═════ Data provided ═════
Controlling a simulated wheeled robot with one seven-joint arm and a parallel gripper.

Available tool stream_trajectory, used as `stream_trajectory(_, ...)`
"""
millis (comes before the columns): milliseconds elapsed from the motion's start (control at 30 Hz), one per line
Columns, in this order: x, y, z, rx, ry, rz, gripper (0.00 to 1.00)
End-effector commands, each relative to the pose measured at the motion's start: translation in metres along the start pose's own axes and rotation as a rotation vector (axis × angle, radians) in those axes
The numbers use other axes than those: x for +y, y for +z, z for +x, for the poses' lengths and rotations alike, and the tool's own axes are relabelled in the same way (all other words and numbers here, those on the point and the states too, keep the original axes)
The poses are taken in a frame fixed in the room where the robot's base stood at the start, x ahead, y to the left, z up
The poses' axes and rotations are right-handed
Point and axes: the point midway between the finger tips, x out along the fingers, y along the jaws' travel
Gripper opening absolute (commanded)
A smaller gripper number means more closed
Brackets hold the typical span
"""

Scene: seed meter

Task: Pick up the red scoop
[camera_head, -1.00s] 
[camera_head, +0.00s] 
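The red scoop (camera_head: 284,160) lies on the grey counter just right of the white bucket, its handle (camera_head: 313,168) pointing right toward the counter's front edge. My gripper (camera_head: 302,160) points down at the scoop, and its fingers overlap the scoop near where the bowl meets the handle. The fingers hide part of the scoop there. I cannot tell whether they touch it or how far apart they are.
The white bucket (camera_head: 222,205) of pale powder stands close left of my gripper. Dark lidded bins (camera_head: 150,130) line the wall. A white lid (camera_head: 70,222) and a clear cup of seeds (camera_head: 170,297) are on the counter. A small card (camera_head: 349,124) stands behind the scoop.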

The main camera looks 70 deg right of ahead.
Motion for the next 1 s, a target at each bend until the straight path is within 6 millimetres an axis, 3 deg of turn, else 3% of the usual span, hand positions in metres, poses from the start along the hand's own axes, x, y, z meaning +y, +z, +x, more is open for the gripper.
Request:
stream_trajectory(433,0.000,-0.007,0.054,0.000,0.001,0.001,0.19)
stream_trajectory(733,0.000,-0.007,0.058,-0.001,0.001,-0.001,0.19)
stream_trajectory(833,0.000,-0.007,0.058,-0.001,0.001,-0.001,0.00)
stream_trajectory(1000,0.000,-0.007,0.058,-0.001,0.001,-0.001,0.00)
═════
[Written request]: Reproduce, exactly as written, the stretch of lines whose first line is the one with "The poses are" and whose last line is the one with "[camera_head, -1.00s]".

[Answer to the task]:
The poses are taken in a frame fixed in the room where the robot's base stood at the start, x ahead, y to the left, z up
The poses' axes and rotations are right-handed
Point and axes: the point midway between the finger tips, x out along the fingers, y along the jaws' travel
Gripper opening absolute (commanded)
A smaller gripper number means more closed
Brackets hold the typical span
"""

Scene: seed meter

Task: Pick up the red scoop
[camera_head, -1.00s] 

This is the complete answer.